The other side: "These highly vulnerable House Democrats will vote for San Francisco liberal Kamala Harris on election day," National Republican Congressional Committee spokesperson Will Reinert told Axios.
- Harris "isn't just complicit in Joe Biden's failures these frauds pretend to dislike, but wants to take America in an even more dangerous direction," Reinert added.
- Molinaro said in a statement that Riley is "blatantly lying" in his ad, with his campaign saying their Democratic rival has "stood with Harris-Biden on open border policies 100%."
Zoom in: Biden dropping out of the race has made it even easier for Democrats to turn the president into a down-ballot punching bag.
- Adam Frisch, who is running in a Republican-leaning House seat in Colorado, is running an ad touting his call for Biden to withdraw as evidence that he is not a party "yes man."
- Golden launched an ad after Biden dropped out saying the 81-year-old president is "unfit to serve a second term" and touting his vote against the Build Back Better Act and a Biden emissions standards rule.
Zoom out: Distancing from a presidential administration, especially an unpopular one, is a time-honored strategy for congressional candidates of both parties.
- Congressional Democrats had begun distancing from Biden before he left the ticket, a dynamic that accelerated after his disastrous debate against former President Trump.
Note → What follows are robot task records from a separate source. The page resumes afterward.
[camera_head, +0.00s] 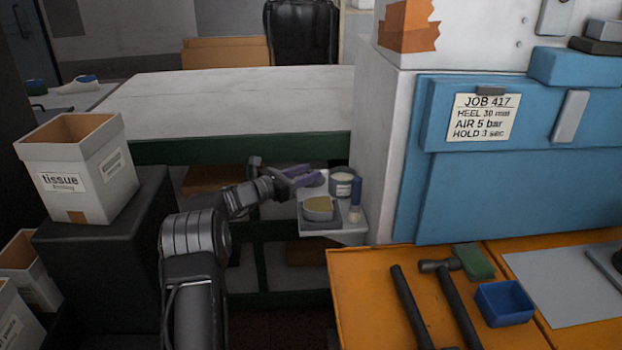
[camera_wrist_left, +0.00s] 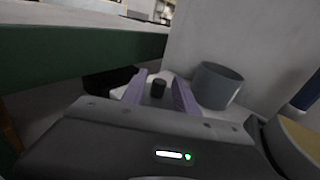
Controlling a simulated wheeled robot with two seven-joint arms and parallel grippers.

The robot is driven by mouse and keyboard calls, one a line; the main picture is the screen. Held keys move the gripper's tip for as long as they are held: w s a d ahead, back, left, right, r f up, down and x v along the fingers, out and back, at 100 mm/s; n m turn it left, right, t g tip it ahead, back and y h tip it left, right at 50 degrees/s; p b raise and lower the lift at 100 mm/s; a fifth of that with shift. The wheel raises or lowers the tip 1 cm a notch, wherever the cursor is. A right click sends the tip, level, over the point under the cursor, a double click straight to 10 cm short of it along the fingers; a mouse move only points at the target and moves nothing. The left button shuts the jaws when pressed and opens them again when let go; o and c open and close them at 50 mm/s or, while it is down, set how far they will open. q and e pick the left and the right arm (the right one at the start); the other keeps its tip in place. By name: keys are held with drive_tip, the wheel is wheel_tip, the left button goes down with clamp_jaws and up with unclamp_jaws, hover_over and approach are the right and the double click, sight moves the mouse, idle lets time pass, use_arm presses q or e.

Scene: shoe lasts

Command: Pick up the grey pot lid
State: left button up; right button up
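The grey pot lid shows in the left wrist view mainly by its dark knob (camera_wrist_left: 158,89); its disc is mostly hidden. In the head view my left gripper (camera_head: 304,178) covers much of the lid's place on the small white shelf (camera_head: 350,237). My left gripper's purple fingers (camera_wrist_left: 159,92) are apart, one on each side of the knob, with a gap visible on both sides. The grey pot (camera_head: 343,189) stands uncovered just right of the gripper; it also shows in the left wrist view (camera_wrist_left: 217,86). My right gripper is not in view.
A white machine wall (camera_head: 372,140) rises at the right. The green-edged bench (camera_head: 240,149) lies behind. An orange table (camera_head: 370,290) with hammers is in front.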

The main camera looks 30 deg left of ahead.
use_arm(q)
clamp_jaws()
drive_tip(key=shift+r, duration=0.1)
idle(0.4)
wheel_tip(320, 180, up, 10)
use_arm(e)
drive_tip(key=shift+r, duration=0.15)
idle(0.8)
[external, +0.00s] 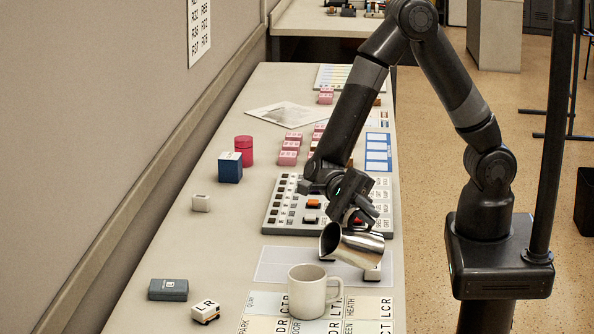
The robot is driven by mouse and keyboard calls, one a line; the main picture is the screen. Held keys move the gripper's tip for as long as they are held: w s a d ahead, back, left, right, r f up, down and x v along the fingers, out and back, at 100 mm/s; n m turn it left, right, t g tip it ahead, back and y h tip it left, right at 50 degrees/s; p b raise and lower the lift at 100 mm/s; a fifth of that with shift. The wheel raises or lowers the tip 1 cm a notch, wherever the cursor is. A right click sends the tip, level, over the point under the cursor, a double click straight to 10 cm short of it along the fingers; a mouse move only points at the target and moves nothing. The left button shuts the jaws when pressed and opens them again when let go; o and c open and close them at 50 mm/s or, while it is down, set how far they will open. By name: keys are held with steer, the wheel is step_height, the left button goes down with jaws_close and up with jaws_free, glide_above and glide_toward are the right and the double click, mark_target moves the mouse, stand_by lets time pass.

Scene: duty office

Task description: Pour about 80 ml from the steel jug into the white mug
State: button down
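The steel jug (362,249) is tipped well over onto its side, its dark mouth facing left and slightly down. My gripper (356,219) is above the jug and appears shut on it at its upper side; the fingertips are partly hidden. The white mug (306,292) stands upright on a lettered sheet, in front of and to the left of the jug, its handle to the right. The jug's mouth is just beyond and above the mug's rim in the picture. No stream of liquid shows, and the level inside the mug cannot be seen.
A grey button panel (281,213) lies behind the jug. A pale mat (277,262) is below it. A lettered block (206,311) and a dark grey box (168,290) lie left of the mug. A blue box (230,168) and a red canister (244,151) stand farther back.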

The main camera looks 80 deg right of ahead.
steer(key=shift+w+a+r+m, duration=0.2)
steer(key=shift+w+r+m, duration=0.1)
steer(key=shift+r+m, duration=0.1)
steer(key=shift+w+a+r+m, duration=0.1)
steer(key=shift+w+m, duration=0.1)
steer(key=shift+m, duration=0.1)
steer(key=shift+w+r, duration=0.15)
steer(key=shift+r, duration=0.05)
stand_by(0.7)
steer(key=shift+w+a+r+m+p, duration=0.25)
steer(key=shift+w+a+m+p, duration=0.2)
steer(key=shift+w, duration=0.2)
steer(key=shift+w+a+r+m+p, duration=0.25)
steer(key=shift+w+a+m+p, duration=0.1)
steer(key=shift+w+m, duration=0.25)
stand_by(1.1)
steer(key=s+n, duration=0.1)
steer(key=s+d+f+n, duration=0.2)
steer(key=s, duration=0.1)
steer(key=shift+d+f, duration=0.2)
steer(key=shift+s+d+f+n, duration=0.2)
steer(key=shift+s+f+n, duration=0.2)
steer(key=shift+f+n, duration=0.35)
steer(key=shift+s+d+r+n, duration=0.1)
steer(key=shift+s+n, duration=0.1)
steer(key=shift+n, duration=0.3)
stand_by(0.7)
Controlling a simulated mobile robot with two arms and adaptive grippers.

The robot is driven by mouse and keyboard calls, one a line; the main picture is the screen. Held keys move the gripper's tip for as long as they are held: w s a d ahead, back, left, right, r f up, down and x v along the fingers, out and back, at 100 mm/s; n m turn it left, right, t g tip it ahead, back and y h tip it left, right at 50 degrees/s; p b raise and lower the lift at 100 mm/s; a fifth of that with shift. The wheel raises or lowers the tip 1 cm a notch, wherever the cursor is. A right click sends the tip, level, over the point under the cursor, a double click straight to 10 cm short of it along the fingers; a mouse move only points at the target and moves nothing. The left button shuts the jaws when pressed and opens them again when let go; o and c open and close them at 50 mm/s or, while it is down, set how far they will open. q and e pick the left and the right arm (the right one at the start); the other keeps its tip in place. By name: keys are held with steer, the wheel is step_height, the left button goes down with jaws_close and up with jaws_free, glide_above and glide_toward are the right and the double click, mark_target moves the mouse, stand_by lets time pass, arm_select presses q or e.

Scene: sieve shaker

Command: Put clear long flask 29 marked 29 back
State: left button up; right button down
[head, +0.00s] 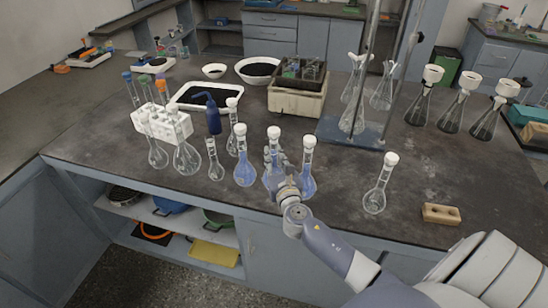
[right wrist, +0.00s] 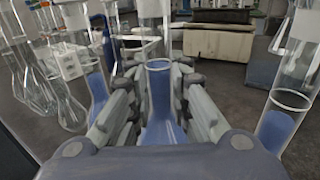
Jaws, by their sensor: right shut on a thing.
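My right gripper (head: 277,176) is shut on a long-necked flask (head: 274,146) with blue liquid and a white stopper, near the front edge of the bench. In the right wrist view the flask's clear neck (right wrist: 158,92) stands upright between the two fingers. I cannot tell whether its base touches the bench. Blue-filled flasks stand close on its left (head: 244,165) and right (head: 308,170). Clear flasks stand farther left (head: 187,156), and a lone clear flask (head: 376,197) stands to the right. No number 29 is readable on any flask. My left gripper is out of view.
A white rack (head: 160,124) with tubes and a blue wash bottle (head: 213,116) stand behind the left flasks. A metal stand (head: 352,134) is behind on the right, near flasks with white funnels (head: 455,108). A wooden block (head: 440,214) lies front right. Bench around the lone flask is free.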

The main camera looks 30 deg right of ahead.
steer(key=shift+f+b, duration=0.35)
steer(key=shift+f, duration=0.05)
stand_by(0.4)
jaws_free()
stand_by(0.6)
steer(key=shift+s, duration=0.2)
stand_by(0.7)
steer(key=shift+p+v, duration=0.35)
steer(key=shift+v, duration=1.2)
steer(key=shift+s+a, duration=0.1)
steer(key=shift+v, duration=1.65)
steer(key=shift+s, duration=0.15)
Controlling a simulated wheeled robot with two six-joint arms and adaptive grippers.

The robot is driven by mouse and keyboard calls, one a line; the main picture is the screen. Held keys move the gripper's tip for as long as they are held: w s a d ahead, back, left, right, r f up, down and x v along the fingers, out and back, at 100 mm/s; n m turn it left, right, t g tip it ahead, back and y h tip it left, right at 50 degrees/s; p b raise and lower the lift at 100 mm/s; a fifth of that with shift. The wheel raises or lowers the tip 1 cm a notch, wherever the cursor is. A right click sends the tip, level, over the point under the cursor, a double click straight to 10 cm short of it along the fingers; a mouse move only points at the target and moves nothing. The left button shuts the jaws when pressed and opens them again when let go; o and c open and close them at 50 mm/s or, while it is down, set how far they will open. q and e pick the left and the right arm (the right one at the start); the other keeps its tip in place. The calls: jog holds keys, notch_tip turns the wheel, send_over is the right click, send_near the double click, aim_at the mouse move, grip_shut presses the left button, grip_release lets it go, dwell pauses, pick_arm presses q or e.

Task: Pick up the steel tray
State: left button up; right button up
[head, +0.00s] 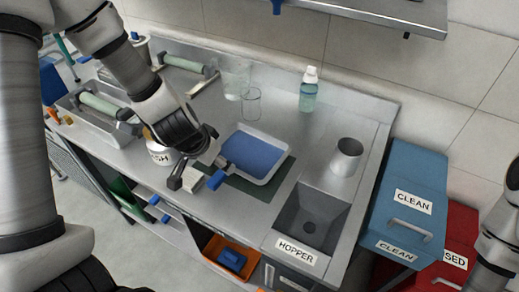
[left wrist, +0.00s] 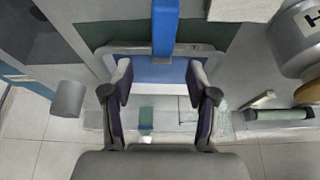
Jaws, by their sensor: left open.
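The steel tray (head: 283,163) is a shallow, pale-rimmed tray with blue on its floor, lying on a dark green mat (head: 262,191) on the counter. A blue handle (head: 217,180) shows at the tray's near left edge; the blue bar (left wrist: 165,28) in the wrist view crosses the rim. My left gripper (head: 196,166) is open and empty, just left of the tray; its fingers (left wrist: 160,76) are spread in the wrist view. My right arm shows at the right edge, but its gripper is out of view.
A pale block (head: 192,180) and a labelled jar (head: 161,153) are close to my left gripper. The hopper sink (head: 312,222) and blue CLEAN bin (head: 405,190) are right.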

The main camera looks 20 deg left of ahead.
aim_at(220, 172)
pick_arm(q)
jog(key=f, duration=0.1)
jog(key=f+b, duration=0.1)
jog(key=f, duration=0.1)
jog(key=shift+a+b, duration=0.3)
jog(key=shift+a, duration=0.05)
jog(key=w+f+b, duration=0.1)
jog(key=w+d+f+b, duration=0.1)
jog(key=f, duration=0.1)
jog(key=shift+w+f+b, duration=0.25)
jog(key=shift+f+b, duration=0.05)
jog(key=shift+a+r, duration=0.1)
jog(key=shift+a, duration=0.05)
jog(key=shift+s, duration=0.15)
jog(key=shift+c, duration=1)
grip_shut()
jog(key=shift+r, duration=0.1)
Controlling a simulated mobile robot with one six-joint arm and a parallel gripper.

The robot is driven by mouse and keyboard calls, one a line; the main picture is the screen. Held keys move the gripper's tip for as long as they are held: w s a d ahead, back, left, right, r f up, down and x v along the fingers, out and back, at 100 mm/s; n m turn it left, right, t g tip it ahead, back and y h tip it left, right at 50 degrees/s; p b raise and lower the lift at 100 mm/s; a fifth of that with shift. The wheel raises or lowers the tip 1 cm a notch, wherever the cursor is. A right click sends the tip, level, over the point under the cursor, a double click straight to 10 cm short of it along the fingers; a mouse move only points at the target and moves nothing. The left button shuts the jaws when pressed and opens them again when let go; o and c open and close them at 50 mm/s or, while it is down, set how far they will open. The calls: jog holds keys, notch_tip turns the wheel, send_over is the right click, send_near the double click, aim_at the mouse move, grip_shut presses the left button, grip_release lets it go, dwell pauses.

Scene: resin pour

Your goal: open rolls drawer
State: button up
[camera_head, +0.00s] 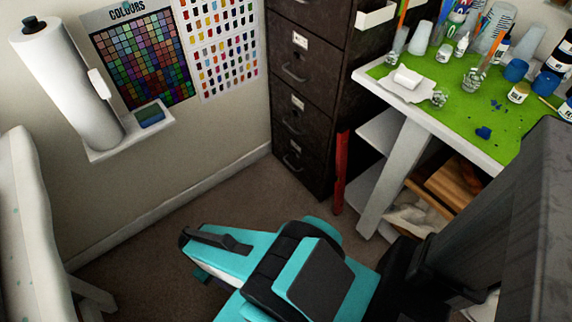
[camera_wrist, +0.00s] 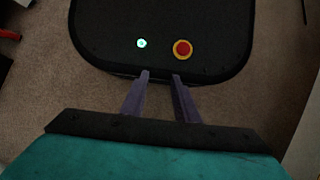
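A dark filing cabinet (camera_head: 318,100) stands against the back wall, with several drawers stacked in it, each with a metal handle. Its visible drawers look shut. The handles include an upper one (camera_head: 293,74) and one near the floor (camera_head: 291,163). My gripper (camera_wrist: 162,76) shows two dark fingers apart with nothing between them, pointing over my own base. In the head view my teal arm is folded low in front of the cabinet, apart from it; the fingers are mostly hidden there.
A white table (camera_head: 372,88) with a green mat, cups, bottles and jars stands right of the cabinet. A red upright object (camera_head: 340,170) is between them. A wall shelf (camera_head: 128,133) holds a white roll (camera_head: 65,85). Carpet (camera_head: 240,190) before the cabinet is clear.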

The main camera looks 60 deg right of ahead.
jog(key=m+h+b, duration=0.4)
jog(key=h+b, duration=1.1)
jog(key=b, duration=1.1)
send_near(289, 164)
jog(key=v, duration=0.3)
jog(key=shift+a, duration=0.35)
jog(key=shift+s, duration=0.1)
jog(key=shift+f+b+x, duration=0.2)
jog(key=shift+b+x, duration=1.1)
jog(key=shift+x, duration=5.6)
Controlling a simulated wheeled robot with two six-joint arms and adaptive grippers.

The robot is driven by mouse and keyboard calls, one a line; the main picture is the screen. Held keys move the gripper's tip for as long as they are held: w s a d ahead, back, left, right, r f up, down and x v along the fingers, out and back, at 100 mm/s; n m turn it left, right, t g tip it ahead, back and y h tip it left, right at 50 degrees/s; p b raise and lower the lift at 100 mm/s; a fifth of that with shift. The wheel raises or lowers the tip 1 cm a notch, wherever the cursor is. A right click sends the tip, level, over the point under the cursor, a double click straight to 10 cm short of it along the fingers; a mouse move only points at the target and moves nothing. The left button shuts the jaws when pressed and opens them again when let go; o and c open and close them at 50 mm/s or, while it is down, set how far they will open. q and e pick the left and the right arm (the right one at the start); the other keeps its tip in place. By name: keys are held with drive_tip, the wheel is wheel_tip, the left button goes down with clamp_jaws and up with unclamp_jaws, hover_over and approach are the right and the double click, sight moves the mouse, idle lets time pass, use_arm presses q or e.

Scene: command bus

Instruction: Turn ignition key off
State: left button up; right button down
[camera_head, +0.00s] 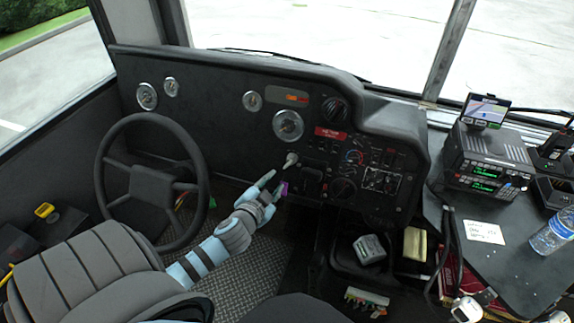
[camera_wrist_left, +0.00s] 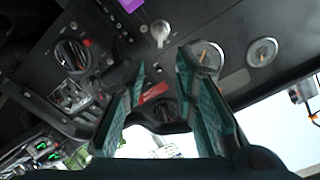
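The ignition key (camera_head: 291,160) is a small pale grey key on the black dashboard, right of the steering wheel. It also shows in the left wrist view (camera_wrist_left: 160,33), just beyond my fingertips and roughly between their lines. A purple piece (camera_wrist_left: 130,5) shows beside it at the top edge, and in the head view (camera_head: 284,188) near a fingertip; whether it hangs from the key I cannot tell. My left gripper (camera_head: 274,182) is open and empty, its teal fingers apart (camera_wrist_left: 161,60), just below and left of the key. My right gripper is not in view.
The steering wheel (camera_head: 150,185) stands left of my left arm. Gauges, knobs and switches surround the key. A radio stack (camera_head: 488,160), a water bottle (camera_head: 553,232) and a white note (camera_head: 484,232) are on the right-hand console. A driver's seat (camera_head: 85,280) fills the lower left.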

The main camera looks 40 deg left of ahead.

Yes, but: Some incumbent Democrats have shied away from openly hitting Biden from for fear of not having a sufficiently anti-Biden record to back up their rhetoric.
- One swing-district lawmaker told Axios it is hard to deploy the strategy "unless we have a voting record to prove it."
- In lieu of that, the lawmaker said, "Most of us will lean in on the Senate border bill ('which I would have voted for if Mike Johnson hadn't scuttled it...')."
Editor's note: This story has been updated with additional reporting.